The following can be used as a performance test plan template:
Summary
Summary contains information such as the following:
- Which project to be tested
- Architectural diagram
- Test strategy
- Timeline
- Versions
- Deliverables (e.g., performance test report, application capacity analysis, SLA analysis, etc.)
Use Cases
- Which business transactions will be tested
- X% transaction A, Y% transaction B, etc.
- Data parameterization for each transaction
Performance Requirements
- Response time SLA needed if any. E.g., 95% of transactions must complete within 100ms and 100% within 5 seconds.
- Transaction rate targets if any. E.g., peak transaction rate of 1,000 requests per second must be supported.
Test Scripts
- Details on test scripts covering use cases, XML, JSON, etc.
- Details on data to be used for parameterization
Environment
- Which servers to use
- Configuration to use
- Any spoofing, stubbing, etc. to be used.
Test Tool
- Whether LoadRunner, Jmeter, Grinder, an internally developed tool, etc.
- Any issues or details relevant to the tool.
Monitoring
- Metrics to be collected
- Response times
- Entry point response times
- Downstream call response times
- Transaction rates
- Server resource usage
- CPU
- Memory
- Network
- Disk
- Tools to be used to collect the metrics.
Scalability Testing
This section contains details on scalability testing to be done.
Load will be driven up in increments to the point at which peak capacity is reached. A bottleneck analysis will be done to attempt to determine the factor limiting capacity to this point, whether some server resource limitation, some downstream call to a database or service, some internal thread blocking, etc. This will provide information such as the following:
Discussion of whether any horizontal scalability testing will be done.
Scalability testing will allow the following to be determined:
- Bottlenecks
- Capacity
- Response Time SLAs
Stability Testing
This section contains details on stability tests to be run.
To verify stability, a high load should be run against the application for an extended period of time, at a minimum 24 hours and ideally for days or weeks. A high load can be determined from the results of the scalability test, just below peak capacity, just below the point at which response time takes a turn for the worse.
During the run, server resource usage should be captured and monitored, and error logs monitored. Trends should be monitored closely:
- Does response time degrade over time? That indicates a resource leak.
- Does CPU usage increase over time? That indicates a design or implementation error.
- Does memory leak?
- Do errors begin to occur at some point or occur in some pattern?
- Does the application eventually crash?
Stability testing should also include verification of fault tolerance, which could include the following:
- Bringing a downstream system down under load (stopping a downstream database or downstream webservice)
- Slowing down a downstream service under load.
- Applying a sudden heavy burst of traffic under load.
- Triggering error scenarios under load.
- Dropping network connections under load. (using a tool such as tcpview)
- Bouncing the application under load.
- Failing over to another server under load.
- Imparing the network (reducing bandwidth, dropping packets, etc.)
- Does the application recover automatically?
- Does it crash?
- Does it cause a cascading effect, affecting other systems?

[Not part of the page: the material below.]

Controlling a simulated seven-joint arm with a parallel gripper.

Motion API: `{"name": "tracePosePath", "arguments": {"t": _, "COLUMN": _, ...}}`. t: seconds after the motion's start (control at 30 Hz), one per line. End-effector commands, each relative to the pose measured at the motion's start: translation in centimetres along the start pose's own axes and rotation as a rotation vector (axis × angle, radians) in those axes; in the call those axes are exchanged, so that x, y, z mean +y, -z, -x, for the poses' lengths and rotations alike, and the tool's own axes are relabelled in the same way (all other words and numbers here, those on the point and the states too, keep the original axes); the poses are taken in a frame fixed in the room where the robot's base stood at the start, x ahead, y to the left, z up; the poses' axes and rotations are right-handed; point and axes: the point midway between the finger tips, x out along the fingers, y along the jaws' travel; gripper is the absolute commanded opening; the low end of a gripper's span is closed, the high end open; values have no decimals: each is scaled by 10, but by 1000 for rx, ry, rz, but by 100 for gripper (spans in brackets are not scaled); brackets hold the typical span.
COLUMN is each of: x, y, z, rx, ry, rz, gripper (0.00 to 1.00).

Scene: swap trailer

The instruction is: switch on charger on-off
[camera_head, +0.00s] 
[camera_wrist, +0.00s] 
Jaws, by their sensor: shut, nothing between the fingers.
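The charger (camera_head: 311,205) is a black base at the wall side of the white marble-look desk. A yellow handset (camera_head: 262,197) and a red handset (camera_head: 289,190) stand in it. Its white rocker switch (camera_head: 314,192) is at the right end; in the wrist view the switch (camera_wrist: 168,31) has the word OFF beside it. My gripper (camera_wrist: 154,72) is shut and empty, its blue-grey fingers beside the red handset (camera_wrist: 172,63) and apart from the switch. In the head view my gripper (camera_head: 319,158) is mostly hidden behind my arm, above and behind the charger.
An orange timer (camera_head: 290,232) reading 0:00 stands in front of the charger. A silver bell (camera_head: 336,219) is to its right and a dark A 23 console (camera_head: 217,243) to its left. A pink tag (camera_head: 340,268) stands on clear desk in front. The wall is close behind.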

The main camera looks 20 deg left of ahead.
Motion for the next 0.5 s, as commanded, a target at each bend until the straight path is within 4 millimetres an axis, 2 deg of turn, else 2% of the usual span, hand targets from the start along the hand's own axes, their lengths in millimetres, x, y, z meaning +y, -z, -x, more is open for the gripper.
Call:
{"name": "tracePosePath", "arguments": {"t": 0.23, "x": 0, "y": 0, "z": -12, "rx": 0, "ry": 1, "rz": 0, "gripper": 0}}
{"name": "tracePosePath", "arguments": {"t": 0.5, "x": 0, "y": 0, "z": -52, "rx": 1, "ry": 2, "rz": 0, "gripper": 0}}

- Does it enter into a degraded state and never recover?
- Can the event be monitored and alerted on with available tools?
- Are appropriate events logged?
Performance Baseline/Maintenance/Regression Testing
If relevant to the project, the performance test can be used at a fixed load as a standard benchmark test to be run against each build or version of the application. This will establish trends over time of each metric and will help verify that performance does not degrade over time or regress in a particular version.